Material provided:

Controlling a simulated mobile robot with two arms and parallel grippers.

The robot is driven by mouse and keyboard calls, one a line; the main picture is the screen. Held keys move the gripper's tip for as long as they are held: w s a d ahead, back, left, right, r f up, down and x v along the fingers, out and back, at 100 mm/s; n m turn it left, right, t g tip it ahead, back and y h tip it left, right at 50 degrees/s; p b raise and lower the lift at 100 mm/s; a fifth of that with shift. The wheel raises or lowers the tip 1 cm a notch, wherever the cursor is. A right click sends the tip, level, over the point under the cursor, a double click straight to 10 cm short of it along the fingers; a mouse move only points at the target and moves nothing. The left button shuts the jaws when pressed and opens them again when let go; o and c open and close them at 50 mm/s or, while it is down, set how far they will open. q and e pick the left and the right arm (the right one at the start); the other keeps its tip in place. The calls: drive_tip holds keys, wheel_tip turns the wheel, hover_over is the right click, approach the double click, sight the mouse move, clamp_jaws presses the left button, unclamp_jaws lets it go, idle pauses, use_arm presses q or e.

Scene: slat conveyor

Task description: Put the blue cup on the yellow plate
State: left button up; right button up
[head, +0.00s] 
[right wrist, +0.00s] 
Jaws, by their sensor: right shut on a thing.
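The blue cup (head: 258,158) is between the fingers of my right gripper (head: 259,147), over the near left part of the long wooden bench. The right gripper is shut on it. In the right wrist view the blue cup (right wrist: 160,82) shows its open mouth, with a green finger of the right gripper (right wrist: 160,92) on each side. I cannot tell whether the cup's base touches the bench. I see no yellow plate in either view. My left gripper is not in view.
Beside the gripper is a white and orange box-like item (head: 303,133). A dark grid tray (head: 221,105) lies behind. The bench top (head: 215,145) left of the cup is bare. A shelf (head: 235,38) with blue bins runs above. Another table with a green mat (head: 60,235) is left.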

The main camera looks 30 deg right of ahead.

Short task: Quote exactly the stretch of lines above that starts at the first one and ends at the line with "[head, +0.00s]", and nothing beyond it.

Finished task:
Controlling a simulated mobile robot with two arms and parallel grippers.

The robot is driven by mouse and keyboard calls, one a line; the main picture is the screen. Held keys move the gripper's tip for as long as they are held: w s a d ahead, back, left, right, r f up, down and x v along the fingers, out and back, at 100 mm/s; n m turn it left, right, t g tip it ahead, back and y h tip it left, right at 50 degrees/s; p b raise and lower the lift at 100 mm/s; a fifth of that with shift. The wheel raises or lowers the tip 1 cm a notch, wherever the cursor is. A right click sends the tip, level, over the point under the cursor, a double click straight to 10 cm short of it along the fingers; a mouse move only points at the target and moves nothing. The left button shuts the jaws when pressed and opens them again when let go; o and c open and close them at 50 mm/s or, while it is down, set how far they will open. q and e pick the left and the right arm (the right one at the start); the other keeps its tip in place. The calls: drive_tip holds keys, wheel_tip turns the wheel, hover_over is the right click, approach the double click, sight the mouse move, clamp_jaws presses the left button, unclamp_jaws lets it go, idle pauses, use_arm presses q or e.

Scene: slat conveyor

Task description: Put the blue cup on the yellow plate
State: left button up; right button up
[head, +0.00s] 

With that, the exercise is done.